• What the task asks:
Starting at the line that holds "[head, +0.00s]", restate every line word for word up to and including the last one in the listing below, and omit all pictures.

═════ Data provided

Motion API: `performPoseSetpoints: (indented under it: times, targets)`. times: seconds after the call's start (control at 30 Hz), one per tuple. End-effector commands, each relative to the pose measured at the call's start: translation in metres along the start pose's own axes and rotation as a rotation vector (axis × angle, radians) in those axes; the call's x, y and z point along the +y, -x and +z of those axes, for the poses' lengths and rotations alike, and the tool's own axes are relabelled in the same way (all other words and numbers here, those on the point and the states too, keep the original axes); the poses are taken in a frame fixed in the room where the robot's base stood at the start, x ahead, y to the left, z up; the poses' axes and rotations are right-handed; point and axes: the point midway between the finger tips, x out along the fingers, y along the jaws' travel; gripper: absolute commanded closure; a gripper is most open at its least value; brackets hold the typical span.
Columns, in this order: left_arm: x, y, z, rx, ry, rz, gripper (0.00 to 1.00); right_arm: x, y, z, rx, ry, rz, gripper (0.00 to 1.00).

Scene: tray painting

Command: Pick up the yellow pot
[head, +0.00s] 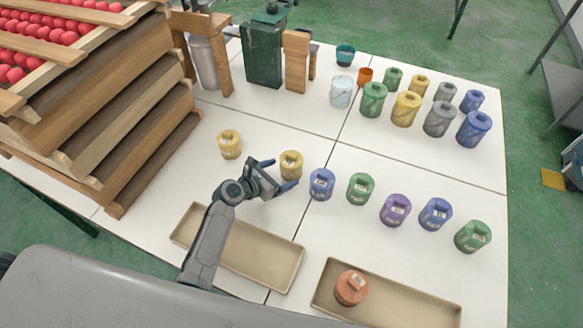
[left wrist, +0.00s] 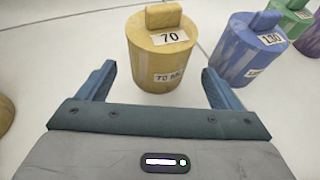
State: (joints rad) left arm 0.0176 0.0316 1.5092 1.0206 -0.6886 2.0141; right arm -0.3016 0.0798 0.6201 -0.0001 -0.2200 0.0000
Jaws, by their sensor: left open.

══════════

• Solved problem:
[head, +0.00s] 
[left wrist, +0.00s] 
State: (joints rad) left arm 0.0176 0.0316 1.5092 1.0206 -0.6886 2.0141; right arm -0.3016 0.0798 0.6201 -0.0001 -0.2200 0.0000
Jaws, by their sensor: left open.

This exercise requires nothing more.